THE REQUEST:
Retype verbatim only the lines below, starting at the one that contains "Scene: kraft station" and ending at the one that contains "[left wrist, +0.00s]". Pictures are excluded from the copy.

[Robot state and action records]
# # # #
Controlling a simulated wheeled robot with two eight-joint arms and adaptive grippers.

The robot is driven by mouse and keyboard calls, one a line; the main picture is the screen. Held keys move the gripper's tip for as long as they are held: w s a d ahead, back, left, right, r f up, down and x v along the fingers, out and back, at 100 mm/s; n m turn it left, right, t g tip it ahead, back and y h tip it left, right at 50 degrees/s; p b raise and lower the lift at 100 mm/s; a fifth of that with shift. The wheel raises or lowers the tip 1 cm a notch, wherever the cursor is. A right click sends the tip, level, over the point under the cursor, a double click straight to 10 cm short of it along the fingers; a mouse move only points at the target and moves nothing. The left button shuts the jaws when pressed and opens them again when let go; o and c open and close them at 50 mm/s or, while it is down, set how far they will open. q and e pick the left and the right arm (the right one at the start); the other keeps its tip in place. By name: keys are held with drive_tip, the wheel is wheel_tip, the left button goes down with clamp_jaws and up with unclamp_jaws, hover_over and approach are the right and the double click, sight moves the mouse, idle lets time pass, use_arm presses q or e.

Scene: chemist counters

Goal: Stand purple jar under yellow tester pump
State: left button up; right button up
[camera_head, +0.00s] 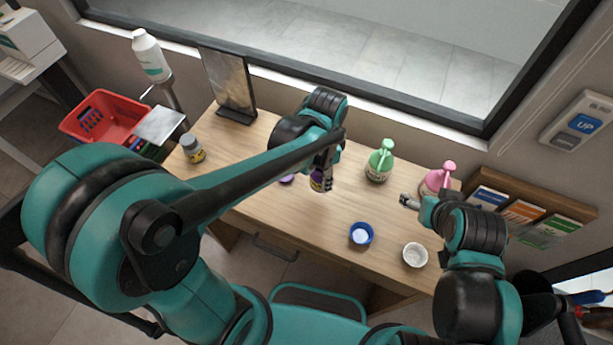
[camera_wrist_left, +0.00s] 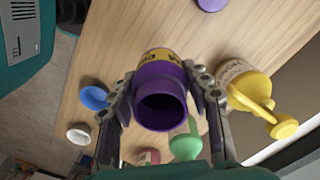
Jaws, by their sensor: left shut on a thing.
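The purple jar (camera_wrist_left: 161,100), with a yellow label and an open mouth, is between the fingers of my left gripper (camera_wrist_left: 163,104). In the head view the jar (camera_head: 317,184) shows low in my left gripper (camera_head: 322,178), over the table; I cannot tell whether it touches the wood. The yellow tester pump (camera_wrist_left: 253,95) has a pale label and a long spout, and stands right of the jar in the wrist view, apart from it. In the head view my left arm hides the yellow pump. My right gripper (camera_head: 408,201) is near the pink pump; its finger gap is unclear.
Green (camera_head: 379,162) and pink (camera_head: 438,180) pump bottles stand right of the jar. A purple disc (camera_head: 287,178) lies left of it. A blue dish (camera_head: 361,234) and white dish (camera_head: 415,256) are in front. A grey-lidded jar (camera_head: 192,148) and mirror (camera_head: 229,85) stand at left.

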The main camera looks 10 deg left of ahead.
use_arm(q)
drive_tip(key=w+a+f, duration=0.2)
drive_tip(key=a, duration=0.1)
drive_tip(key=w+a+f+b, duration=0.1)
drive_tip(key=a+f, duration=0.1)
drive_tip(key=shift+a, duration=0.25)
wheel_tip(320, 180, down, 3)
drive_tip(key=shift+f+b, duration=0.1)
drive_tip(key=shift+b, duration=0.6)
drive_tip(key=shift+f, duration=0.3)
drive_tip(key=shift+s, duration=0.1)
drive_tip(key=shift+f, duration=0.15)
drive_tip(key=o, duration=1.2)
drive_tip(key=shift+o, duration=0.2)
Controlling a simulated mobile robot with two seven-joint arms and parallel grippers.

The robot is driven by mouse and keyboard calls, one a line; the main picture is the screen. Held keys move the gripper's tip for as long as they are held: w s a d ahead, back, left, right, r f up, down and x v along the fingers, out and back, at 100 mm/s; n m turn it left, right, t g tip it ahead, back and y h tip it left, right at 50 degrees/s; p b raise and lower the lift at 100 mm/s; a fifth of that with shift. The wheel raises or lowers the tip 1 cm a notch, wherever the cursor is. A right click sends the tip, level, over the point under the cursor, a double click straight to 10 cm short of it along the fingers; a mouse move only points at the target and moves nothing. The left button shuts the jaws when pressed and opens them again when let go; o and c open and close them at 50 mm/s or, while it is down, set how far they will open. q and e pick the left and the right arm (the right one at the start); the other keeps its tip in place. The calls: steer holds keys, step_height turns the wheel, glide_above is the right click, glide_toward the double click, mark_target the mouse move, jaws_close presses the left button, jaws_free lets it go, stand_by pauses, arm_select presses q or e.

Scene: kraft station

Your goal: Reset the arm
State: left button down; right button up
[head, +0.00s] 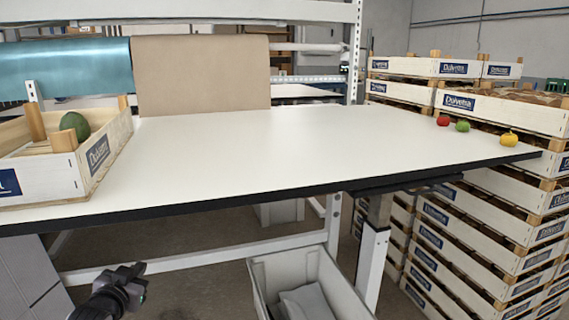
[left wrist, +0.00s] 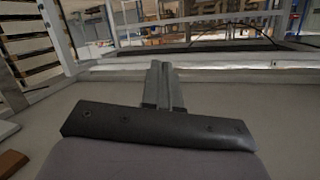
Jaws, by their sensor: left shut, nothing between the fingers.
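My left gripper (head: 128,279) is low in the head view, below the front edge of the table and apart from it. In the left wrist view its two fingers (left wrist: 158,86) stand side by side, closed together with nothing between them. My right gripper does not show in either view.
The white table (head: 300,150) has a wide clear middle. A wooden crate (head: 112,160) with an avocado-like green item (head: 75,126) stands at its left. Red (head: 443,121), green (head: 463,126) and yellow (head: 509,139) items lie at its right end. A grey bin (head: 262,284) is below; crates (head: 500,240) are stacked right.

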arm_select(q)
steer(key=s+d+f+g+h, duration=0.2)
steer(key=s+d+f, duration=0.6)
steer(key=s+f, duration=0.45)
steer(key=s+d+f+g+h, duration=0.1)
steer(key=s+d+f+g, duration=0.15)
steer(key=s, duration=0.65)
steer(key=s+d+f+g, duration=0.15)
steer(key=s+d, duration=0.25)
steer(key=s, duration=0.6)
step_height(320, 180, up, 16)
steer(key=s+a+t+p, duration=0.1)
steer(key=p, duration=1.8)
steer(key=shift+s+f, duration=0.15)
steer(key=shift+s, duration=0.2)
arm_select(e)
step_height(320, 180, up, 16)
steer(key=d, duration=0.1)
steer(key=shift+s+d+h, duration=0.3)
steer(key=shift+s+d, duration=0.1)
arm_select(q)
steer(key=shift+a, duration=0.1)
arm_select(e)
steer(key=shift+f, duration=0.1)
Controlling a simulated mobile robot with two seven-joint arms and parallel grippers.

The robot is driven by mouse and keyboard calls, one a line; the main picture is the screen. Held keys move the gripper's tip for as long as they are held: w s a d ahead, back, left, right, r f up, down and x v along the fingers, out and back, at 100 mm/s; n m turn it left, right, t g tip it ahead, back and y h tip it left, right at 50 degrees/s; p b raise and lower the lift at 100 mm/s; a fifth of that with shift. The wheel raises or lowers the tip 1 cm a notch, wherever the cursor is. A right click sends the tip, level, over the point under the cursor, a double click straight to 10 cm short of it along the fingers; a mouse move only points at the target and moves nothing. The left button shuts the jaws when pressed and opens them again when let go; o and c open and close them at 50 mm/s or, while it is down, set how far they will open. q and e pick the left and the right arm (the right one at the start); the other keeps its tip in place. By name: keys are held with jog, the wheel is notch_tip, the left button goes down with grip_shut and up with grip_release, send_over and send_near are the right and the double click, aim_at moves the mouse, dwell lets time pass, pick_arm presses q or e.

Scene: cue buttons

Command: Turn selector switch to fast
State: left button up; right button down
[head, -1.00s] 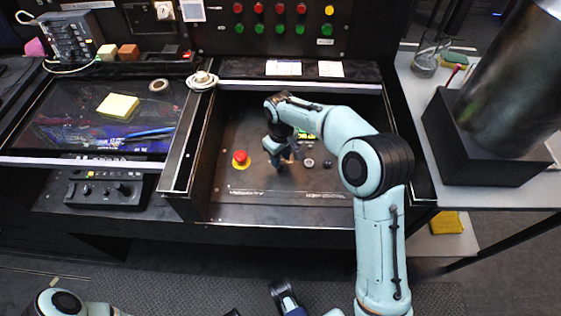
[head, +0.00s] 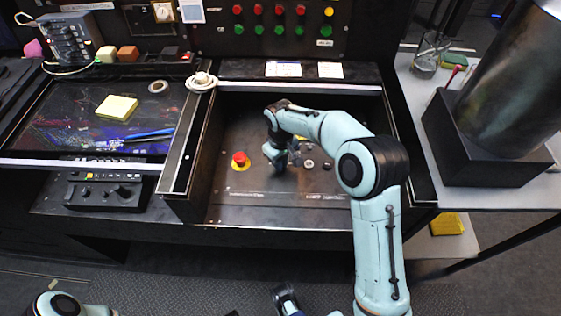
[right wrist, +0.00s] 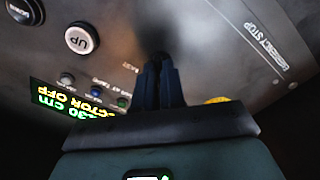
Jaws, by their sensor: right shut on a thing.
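The selector switch (right wrist: 158,58) shows only as a dark knob between my fingertips in the right wrist view. Its pointing direction is hidden. My right gripper (right wrist: 160,72) is shut on it, fingers pointing at the panel. In the head view my right gripper (head: 279,162) reaches down to the panel between the red emergency stop and small round buttons, and it covers the switch there.
The red emergency stop (head: 240,159) stands left of the gripper; its yellow base (right wrist: 217,100) shows in the wrist view. A white UP button (right wrist: 82,39) and a lit display (right wrist: 72,106) are nearby. Raised walls border the sunken panel (head: 275,207).

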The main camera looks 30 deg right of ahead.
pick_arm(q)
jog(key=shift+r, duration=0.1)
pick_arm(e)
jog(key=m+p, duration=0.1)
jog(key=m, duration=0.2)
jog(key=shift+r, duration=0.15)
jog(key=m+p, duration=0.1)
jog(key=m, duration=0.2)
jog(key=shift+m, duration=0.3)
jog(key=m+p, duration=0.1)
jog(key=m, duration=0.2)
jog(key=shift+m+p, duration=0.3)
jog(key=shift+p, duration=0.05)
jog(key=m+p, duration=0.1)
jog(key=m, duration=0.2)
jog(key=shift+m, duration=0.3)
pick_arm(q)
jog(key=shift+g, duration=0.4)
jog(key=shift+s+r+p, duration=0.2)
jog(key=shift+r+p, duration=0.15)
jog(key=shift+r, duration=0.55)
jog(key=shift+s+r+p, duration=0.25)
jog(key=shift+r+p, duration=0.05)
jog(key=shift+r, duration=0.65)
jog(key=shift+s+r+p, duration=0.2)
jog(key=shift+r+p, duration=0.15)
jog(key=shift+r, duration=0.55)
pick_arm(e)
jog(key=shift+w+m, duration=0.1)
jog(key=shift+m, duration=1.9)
# # # #
REPLY:
Scene: kraft station

Your goal: Reset the arm
State: left button down; right button up
[head, +0.00s] 
[left wrist, +0.00s] 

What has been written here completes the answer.